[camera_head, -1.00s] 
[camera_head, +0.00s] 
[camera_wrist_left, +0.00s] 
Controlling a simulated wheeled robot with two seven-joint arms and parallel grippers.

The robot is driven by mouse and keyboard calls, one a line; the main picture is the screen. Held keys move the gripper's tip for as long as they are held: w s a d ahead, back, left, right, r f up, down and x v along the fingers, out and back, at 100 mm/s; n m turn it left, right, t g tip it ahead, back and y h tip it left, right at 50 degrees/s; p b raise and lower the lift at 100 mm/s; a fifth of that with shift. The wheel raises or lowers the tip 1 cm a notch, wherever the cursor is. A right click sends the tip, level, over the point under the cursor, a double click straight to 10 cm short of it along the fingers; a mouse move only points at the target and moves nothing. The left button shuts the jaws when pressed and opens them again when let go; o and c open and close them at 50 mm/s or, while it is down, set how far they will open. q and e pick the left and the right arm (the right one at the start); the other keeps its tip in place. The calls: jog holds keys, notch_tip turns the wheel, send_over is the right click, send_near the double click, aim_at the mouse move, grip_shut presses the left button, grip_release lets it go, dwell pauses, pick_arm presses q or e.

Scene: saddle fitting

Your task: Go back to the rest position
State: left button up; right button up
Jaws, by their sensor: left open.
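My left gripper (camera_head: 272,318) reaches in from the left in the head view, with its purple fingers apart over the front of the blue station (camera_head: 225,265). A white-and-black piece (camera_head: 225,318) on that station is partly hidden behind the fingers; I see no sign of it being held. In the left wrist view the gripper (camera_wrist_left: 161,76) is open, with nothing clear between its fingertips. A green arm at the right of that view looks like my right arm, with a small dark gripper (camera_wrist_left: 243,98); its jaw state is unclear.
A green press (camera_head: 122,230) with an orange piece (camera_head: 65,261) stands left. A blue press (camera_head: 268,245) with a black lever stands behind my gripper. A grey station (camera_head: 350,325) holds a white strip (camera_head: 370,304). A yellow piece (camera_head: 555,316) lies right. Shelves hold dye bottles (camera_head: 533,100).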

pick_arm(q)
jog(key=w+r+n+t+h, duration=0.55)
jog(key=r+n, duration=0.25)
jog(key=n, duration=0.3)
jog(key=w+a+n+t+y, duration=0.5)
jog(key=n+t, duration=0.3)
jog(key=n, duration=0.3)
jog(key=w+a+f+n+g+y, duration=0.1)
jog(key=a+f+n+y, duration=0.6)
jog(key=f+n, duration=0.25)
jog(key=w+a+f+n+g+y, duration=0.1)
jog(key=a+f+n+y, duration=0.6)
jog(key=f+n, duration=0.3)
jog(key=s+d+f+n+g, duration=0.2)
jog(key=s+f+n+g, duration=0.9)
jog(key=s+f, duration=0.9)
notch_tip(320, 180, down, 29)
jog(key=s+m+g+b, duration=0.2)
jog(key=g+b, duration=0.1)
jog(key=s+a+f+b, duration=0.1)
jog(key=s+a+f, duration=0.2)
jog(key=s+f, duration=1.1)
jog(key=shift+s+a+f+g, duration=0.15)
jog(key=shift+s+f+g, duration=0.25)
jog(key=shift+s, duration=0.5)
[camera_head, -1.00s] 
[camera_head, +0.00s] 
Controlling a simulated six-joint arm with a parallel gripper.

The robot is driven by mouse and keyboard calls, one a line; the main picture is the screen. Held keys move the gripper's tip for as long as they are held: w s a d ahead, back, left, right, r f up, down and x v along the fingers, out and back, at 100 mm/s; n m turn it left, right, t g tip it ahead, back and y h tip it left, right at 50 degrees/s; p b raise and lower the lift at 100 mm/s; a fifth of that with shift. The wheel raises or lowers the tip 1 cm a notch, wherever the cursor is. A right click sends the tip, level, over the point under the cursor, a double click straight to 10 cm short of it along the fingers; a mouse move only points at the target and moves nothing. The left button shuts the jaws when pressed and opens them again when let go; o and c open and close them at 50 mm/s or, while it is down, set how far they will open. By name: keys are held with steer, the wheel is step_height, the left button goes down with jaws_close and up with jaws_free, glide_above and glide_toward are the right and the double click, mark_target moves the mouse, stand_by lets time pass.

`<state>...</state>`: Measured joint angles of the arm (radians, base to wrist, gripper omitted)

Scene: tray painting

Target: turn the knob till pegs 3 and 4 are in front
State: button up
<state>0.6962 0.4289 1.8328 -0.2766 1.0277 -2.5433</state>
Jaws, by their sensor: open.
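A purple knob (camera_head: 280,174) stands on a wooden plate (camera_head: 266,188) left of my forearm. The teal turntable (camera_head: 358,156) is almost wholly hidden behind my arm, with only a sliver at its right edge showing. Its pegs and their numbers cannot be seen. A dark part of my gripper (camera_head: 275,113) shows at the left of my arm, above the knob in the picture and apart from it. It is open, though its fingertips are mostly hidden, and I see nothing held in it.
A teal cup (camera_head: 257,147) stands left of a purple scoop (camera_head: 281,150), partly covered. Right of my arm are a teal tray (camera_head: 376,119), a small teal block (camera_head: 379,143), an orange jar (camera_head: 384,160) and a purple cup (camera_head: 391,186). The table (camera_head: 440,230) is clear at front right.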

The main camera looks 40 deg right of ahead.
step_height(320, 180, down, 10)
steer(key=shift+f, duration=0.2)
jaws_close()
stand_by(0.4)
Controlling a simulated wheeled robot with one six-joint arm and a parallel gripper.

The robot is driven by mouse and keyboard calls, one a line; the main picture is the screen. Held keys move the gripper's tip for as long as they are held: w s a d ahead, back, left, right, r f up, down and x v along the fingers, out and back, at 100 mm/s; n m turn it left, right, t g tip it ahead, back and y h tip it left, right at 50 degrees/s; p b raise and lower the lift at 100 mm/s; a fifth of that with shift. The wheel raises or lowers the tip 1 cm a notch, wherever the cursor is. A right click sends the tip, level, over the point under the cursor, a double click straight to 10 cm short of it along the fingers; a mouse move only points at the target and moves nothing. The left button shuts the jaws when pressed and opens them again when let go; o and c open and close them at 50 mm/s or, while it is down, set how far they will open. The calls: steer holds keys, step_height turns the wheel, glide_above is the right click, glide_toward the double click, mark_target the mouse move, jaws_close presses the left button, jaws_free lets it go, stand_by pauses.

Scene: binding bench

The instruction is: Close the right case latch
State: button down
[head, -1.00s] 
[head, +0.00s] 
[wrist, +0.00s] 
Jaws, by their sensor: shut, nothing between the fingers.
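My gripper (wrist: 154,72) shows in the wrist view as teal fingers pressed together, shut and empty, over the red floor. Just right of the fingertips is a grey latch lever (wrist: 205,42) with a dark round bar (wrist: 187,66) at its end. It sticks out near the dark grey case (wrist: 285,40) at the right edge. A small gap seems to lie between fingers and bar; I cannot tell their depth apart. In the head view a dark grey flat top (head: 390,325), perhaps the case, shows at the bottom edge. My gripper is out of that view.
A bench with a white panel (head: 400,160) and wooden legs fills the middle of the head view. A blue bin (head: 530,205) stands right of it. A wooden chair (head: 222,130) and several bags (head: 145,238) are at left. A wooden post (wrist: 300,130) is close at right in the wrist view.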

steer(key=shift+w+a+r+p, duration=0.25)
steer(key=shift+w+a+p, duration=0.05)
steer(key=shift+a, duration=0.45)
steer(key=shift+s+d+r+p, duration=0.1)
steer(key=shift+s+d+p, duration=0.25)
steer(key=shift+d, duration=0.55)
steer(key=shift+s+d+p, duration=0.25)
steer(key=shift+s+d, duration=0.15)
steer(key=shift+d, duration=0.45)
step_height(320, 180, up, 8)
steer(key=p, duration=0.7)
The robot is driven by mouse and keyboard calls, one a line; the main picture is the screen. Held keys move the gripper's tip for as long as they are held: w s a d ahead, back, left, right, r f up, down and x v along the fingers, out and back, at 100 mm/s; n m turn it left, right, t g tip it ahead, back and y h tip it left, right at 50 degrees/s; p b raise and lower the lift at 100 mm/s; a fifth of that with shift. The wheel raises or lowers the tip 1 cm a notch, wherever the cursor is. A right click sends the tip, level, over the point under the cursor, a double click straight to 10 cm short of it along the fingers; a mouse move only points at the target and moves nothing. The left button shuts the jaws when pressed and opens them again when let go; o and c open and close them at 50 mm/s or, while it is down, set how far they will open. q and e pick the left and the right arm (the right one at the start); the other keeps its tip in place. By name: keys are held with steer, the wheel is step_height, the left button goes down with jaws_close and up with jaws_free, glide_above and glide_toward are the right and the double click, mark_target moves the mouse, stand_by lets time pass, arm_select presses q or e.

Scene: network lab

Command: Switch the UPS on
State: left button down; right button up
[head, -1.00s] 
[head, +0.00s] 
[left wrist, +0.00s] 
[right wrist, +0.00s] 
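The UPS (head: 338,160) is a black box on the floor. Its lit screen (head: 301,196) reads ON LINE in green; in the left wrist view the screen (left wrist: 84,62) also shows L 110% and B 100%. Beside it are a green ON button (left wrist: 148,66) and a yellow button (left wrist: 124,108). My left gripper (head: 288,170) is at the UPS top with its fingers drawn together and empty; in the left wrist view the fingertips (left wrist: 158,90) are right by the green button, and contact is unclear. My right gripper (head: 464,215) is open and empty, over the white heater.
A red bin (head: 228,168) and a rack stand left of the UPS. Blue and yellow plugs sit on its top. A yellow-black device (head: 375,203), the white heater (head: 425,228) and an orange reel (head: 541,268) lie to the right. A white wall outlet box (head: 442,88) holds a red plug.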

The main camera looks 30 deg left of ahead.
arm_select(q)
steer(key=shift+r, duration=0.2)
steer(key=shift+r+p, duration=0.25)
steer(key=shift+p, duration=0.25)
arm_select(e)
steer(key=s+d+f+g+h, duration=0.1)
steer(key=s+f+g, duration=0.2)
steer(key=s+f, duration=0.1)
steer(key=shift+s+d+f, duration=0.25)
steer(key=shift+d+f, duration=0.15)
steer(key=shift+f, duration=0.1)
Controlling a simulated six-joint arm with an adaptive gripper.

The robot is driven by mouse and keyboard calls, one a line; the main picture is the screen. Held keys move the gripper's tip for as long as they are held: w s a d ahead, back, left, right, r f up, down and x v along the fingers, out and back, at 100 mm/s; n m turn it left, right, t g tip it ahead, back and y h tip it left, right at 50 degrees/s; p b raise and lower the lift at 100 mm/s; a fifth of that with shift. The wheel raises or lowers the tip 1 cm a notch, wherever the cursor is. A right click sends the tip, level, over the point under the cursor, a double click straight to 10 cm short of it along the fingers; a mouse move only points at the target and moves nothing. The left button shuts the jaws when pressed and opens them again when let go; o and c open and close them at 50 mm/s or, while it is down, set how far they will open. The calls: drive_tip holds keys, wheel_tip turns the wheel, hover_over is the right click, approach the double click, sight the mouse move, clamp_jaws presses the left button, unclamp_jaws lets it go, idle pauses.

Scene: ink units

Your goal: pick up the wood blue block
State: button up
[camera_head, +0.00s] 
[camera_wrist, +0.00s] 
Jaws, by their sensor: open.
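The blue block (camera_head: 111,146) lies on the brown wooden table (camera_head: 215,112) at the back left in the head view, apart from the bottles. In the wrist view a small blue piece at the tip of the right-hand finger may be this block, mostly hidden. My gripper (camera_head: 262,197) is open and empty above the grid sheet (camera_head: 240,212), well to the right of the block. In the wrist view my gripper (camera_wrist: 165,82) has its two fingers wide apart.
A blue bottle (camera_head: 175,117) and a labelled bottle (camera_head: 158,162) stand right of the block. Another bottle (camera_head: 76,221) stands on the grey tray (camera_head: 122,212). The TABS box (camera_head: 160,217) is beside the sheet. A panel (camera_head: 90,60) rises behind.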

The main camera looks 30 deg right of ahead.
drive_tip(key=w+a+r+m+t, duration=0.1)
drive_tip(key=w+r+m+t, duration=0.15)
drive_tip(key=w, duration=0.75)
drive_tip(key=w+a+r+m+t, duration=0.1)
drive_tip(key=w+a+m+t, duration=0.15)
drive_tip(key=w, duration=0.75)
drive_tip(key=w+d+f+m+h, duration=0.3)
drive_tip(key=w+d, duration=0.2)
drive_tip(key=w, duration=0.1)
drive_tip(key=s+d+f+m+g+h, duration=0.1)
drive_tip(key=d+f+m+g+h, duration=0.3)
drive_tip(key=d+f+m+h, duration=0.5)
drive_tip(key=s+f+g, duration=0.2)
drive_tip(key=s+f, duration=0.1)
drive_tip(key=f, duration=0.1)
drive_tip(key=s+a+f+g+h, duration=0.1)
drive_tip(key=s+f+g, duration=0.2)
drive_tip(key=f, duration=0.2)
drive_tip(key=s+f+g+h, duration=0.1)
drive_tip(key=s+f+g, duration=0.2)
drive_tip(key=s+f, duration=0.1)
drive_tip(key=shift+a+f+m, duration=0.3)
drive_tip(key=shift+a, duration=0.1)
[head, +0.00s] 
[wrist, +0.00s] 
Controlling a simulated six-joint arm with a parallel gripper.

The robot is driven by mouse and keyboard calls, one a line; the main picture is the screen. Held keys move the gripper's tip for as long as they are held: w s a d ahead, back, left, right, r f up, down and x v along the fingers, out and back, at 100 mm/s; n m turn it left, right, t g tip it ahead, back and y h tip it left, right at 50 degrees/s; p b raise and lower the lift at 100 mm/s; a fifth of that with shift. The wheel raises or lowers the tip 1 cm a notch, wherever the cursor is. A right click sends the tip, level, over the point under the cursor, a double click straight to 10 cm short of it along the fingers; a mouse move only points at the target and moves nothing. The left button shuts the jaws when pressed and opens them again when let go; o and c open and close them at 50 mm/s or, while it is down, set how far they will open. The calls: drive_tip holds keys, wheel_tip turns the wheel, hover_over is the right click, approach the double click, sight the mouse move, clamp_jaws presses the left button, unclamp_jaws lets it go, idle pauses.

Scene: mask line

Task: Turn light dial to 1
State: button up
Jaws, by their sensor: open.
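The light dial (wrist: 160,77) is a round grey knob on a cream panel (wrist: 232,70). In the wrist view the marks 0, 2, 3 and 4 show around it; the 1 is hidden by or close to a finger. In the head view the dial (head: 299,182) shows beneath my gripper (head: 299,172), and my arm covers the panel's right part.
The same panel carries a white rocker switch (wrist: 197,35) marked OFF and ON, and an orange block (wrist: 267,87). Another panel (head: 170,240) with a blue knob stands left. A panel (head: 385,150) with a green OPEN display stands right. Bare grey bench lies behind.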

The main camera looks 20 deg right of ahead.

----

- Work to complete:
Quote, with nothing altered, all lines from the start of the entries to the line that carries "Controlling a simulated wheeled robot with two", inclusive.

- Output of the exercise:
[camera_head, -1.00s] 
[camera_head, +0.00s] 
[camera_wrist_left, +0.00s] 
Controlling a simulated wheeled robot with two seven-joint arms and parallel grippers.

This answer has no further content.